Para quem já esqueceu dos tempos difíceis do liberal-tucanismo, eu lembro: as caixas estaduais foram primeiro inviabilizadas, e depois fechadas. Os bancos estaduais foram sumariamente fechados, ou privatizados a preço de banana. No Brasil inteiro, escapou apenas o Banrisul, e somente graças à eleição do Olívio, em 1998. Se o Britto houvesse sido reeleito, não haveria mais Banrisul.
A Petrobrás teve grande parcela de suas ações vendidas, em uma privatização disfarçada. A Vale do Rio Doce foi doada por 3,3 bilhões de dólares, quando valia 92,6 bilhões de dólares. A Caixa e o Banco do Brasil estavam na lista de extermínio dos tucanos.
Nós, funcionários da Caixa, fazíamos um imenso movimento, muitas vezes incompreendido pela população, contra a privatização e sucateamento da empresa.
"A Caixa é do Povo", era o mote da nossa luta, que ultrapassava o economicismo, não se restringindo aos percentuais do dissídio, e fazia a defesa da empresa, como um importante instrumento de intervenção do Estado na economia. Se os bancários não tivessem batalhado tanto naqueles, e prevalecesse a vontade dos governantes, a Caixa talvez não existisse mais.
Perdi a conta das vezes em que acampamos na Rua dos Andradas, 1000, passando chuva e frio, com a garganta estourada, contra um governo entreguista e truculento. Uma vez chegamos a 21 dias de greve, e o desconto dos dias parados nos arrebentou. Mas não cedemos, e conseguimos a readmissão de mais de 800 colegas que o Collor havia demitido.

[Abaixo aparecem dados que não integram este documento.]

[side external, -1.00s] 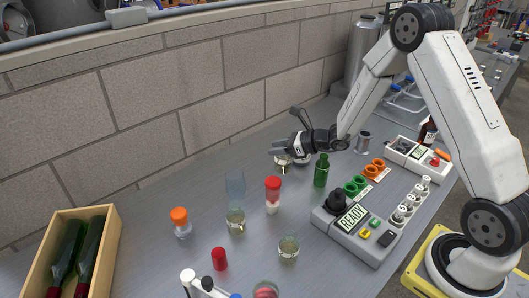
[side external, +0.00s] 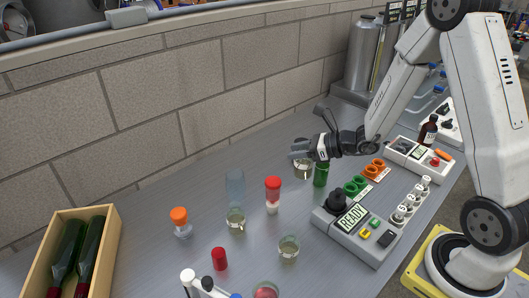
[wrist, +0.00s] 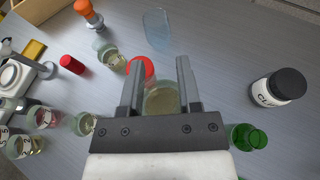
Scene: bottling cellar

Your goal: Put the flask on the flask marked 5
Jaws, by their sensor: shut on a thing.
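My gripper (wrist: 159,88) is shut on a flask (wrist: 161,101) with pale amber liquid, its round top facing the wrist camera between the fingers. In the side view the held flask (side external: 303,171) hangs below my gripper, just left of the green bottle (side external: 321,174). Other flasks stand apart on the bench: one (side external: 236,221) at the middle, one (side external: 288,249) nearer the front, and one with red contents (side external: 265,291) at the bottom edge. In the wrist view, small-labelled flasks (wrist: 44,119) (wrist: 20,147) stand at the left; I cannot read their numbers for certain.
A red-capped jar (side external: 273,195), a clear glass piece (side external: 235,183), a red cap (side external: 219,260) and an orange-topped bottle (side external: 181,222) stand left of my gripper. A black-lidded white jar (wrist: 275,91) is at right in the wrist view. A control box (side external: 352,235) reads READY.

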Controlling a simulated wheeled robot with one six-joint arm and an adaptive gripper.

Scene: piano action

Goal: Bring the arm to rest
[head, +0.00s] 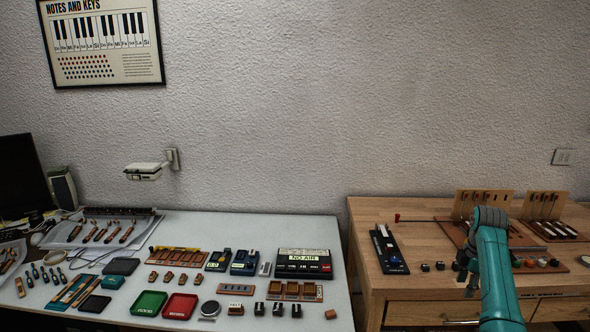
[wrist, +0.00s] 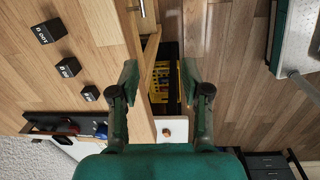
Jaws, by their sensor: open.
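My teal arm (head: 495,265) reaches up over the right side of the wooden desk (head: 378,215) in the head view. My gripper (wrist: 160,85) shows in the wrist view with its two fingers spread apart and nothing between them. The fingers are beside the front edge of the wooden desk, with the floor below. In the head view the gripper is mostly hidden behind my arm, and only small dark parts show at its left.
Black blocks (wrist: 68,67) sit on the desk near my gripper. A black-and-yellow container (wrist: 160,85) is below, between the fingers' view. A slim dark device (head: 388,249) and wooden racks (head: 484,201) stand on the desk. A white table (head: 240,222) with many small parts is left.

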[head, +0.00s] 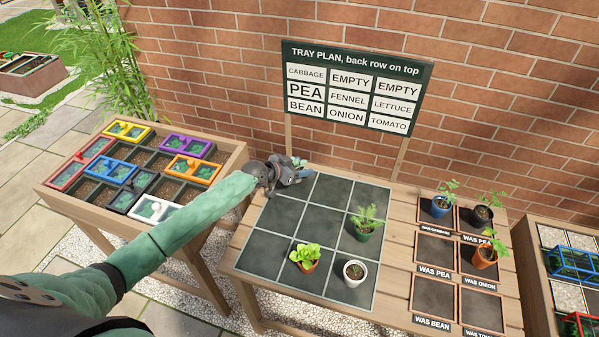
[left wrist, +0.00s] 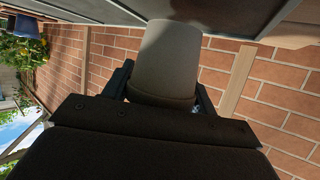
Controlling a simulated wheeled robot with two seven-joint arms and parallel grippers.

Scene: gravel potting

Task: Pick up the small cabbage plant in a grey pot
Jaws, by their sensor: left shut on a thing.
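My left gripper (head: 291,176) is at the back left cell of the dark tray (head: 284,212), shut on a grey pot. In the left wrist view the grey pot (left wrist: 168,60) is between the fingers of the left gripper (left wrist: 160,88), and its narrow end is close to the dark surface. I cannot tell whether it touches that surface. Bluish-green cabbage leaves (head: 298,162) show just beyond the gripper in the head view. Most of the plant and pot is hidden there by the gripper. My right gripper is not in view.
On the tray stand a feathery plant in a green pot (head: 366,223), a light green plant in an orange pot (head: 305,257) and a white pot (head: 355,272). Several labelled squares with potted plants lie right. A plan board (head: 357,88) stands behind. A crate with coloured frames (head: 137,168) is left.

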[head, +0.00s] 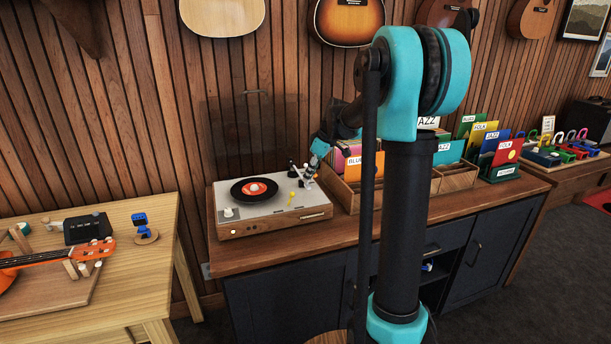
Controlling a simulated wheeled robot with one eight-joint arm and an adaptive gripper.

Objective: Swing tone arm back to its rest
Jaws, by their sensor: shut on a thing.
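The turntable (274,207) is a wood-sided box with a grey top on the dark-fronted cabinet. A small black record (246,193) with a red label lies on its left part. The tone arm (296,180) is a thin part at the turntable's right side, near the back. It is small here, and its exact angle is hard to tell. My gripper (307,175) is at the tone arm, above the turntable's right side, shut on it. My arm reaches in from the right, and its column hides part of the cabinet and record crates.
Wooden crates (345,195) of record sleeves stand just right of the turntable. A clear raised lid (247,130) seems to stand behind it. A pale wooden table (140,235) with an orange ukulele (40,262) is at left. Cabinet top (275,241) in front of the turntable is bare.

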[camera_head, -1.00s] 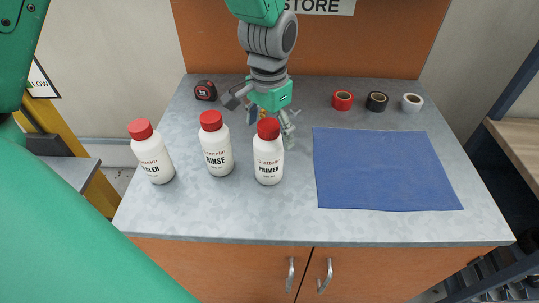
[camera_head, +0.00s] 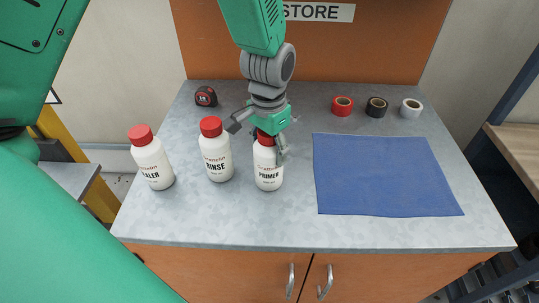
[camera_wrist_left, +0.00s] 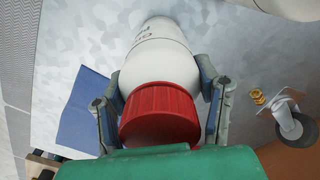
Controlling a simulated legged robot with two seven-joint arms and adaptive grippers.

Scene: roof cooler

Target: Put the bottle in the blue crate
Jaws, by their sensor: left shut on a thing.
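Three white bottles with red caps stand upright in a row on the grey counter: one labelled RINSE (camera_head: 217,158), one at the left with a partly readable label (camera_head: 153,163), and the PRIMER bottle (camera_head: 268,175). My left gripper (camera_head: 264,144) is shut on the PRIMER bottle, fingers on both sides near its red cap. The left wrist view shows the bottle (camera_wrist_left: 160,60) between the fingers (camera_wrist_left: 160,95), cap toward the palm. A flat blue mat (camera_head: 385,172) lies to the right; I see no blue crate. My right gripper is not in view.
A red tape roll (camera_head: 342,105), a black roll (camera_head: 376,107) and a white roll (camera_head: 411,108) stand behind the mat. The counter (camera_head: 230,220) is clear along the front.

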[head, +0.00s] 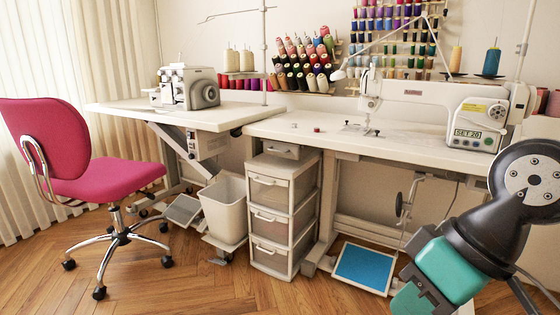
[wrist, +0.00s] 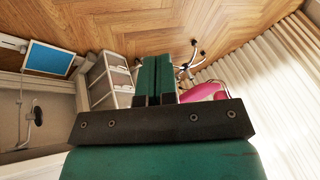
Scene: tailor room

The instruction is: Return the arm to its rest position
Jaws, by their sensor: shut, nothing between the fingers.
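My gripper (wrist: 156,62) shows in the wrist view as two dark green fingers side by side, pressed together with nothing between them. It hangs over open room, and no object touches it there. In the head view my black and teal arm is at the lower right, in front of the sewing table (head: 330,132). It appears folded down near the picture's edge, and its fingertips cannot be made out there.
A pink chair (head: 92,150) stands at left on the wooden floor (head: 190,285). A drawer unit (head: 284,210), a white bin (head: 224,210) and a blue pedal (head: 364,268) are under the tables. A sewing machine (head: 430,95) stands behind my arm. Floor in front is clear.

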Soube que a greve da CEF, mês passado, ultrapassou nosso “recorde” de dias parados. Coitados. Me solidarizo ao movimento. Mas são outros tempos, outra pauta, outro governo, e até o movimento sindical é diferente. Isso é natural. Foi diferente da geração do Lula e do Olívio (luta contra a ditadura) para a nossa (luta contra as privatizações), e forçosamente, há de ser diferente para a geração atual.
Então, hoje, quando a gente vê especialistas dizendo o Brasil passou pela crise mundial como se surfasse numa marolinha, entre outros fatores, por ainda possuir a Caixa e o Banco do Brasil preservados, fortalecidos e estatais, o que possibilitou ao governo bancar políticas públicas anticrise (agricultura, exportações, construção civil, etc.), que mantiveram a economia aquecida, evitando a recessão, dá para concluir que a luta foi importante.
É muito bom ver a história confirmar que estávamos do lado correto daquela barricada. Afinal, hoje a Caixa é mesmo do povo.